## TASK DESCRIPTION
From the opening line of the records through the line bearing "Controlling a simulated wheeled", set down every line exactly.

** Start of LISTING **

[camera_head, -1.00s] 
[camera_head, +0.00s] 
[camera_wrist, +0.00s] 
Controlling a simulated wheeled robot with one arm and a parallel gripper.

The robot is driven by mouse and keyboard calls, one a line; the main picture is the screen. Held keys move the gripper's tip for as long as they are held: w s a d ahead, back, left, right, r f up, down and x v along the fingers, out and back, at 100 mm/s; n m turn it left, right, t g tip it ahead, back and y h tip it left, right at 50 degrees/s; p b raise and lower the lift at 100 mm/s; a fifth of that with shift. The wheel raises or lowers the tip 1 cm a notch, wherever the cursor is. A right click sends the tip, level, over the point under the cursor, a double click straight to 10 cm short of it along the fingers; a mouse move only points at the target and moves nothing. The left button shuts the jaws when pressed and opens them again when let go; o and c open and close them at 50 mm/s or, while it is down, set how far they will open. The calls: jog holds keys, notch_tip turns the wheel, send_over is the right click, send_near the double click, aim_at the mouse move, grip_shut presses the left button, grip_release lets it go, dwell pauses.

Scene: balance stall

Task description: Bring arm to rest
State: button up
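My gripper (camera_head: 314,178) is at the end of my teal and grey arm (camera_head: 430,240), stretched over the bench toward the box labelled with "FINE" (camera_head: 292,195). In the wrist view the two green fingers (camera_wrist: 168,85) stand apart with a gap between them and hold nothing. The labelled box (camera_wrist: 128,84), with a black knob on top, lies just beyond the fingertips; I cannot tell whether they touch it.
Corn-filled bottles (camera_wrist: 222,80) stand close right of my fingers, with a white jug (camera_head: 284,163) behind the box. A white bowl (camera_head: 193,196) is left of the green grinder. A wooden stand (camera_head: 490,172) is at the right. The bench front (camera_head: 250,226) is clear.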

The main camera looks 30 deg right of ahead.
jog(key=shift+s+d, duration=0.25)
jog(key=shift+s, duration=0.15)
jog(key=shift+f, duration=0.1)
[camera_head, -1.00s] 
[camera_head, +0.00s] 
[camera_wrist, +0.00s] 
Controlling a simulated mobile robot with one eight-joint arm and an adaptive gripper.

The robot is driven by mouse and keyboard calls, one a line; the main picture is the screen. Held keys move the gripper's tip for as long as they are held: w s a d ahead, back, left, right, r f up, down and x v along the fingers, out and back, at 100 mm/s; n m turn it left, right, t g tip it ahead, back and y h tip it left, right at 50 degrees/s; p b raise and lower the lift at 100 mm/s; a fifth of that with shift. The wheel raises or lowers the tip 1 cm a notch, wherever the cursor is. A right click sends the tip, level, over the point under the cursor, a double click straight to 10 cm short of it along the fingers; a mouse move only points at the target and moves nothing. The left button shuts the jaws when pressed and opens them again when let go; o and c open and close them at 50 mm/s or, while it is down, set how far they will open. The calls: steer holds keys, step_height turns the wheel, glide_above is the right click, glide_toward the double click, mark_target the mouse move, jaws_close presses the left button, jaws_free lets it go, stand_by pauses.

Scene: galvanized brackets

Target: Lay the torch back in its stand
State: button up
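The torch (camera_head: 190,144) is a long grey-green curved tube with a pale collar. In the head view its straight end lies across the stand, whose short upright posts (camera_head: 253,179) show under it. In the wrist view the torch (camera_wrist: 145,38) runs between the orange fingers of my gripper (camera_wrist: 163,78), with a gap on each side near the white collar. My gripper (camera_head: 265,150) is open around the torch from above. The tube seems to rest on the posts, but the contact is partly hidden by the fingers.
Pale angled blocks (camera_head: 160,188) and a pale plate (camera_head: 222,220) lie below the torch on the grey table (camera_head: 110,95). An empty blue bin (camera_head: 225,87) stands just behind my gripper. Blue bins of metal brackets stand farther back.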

** End of LISTING **

## REPLY
[camera_head, -1.00s] 
[camera_head, +0.00s] 
[camera_wrist, +0.00s] 
Controlling a simulated wheeled robot with one arm and a parallel gripper.

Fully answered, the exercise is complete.